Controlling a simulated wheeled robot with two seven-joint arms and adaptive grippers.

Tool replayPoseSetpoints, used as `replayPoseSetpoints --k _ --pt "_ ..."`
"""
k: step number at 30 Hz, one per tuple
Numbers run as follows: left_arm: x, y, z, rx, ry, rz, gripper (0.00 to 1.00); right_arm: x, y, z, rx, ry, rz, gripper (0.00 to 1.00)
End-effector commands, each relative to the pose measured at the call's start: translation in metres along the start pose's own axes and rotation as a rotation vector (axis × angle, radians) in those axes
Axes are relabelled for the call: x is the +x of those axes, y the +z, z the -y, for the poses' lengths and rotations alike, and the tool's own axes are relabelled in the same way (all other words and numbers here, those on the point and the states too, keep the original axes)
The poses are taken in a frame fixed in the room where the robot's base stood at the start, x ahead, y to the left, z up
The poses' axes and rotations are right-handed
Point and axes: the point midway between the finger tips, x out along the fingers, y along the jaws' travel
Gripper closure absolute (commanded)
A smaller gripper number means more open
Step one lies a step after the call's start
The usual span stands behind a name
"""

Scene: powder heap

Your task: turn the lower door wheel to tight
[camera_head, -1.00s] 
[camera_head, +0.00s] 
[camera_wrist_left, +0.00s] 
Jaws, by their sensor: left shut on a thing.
========
Sift the material for lines with the string "call". Copy each one found.

Final answer:
End-effector commands, each relative to the pose measured at the call's start: translation in metres along the start pose's own axes and rotation as a rotation vector (axis × angle, radians) in those axes
Axes are relabelled for the call: x is the +x of those axes, y the +z, z the -y, for the poses' lengths and rotations alike, and the tool's own axes are relabelled in the same way (all other words and numbers here, those on the point and the states too, keep the original axes)
Step one lies a step after the call's start

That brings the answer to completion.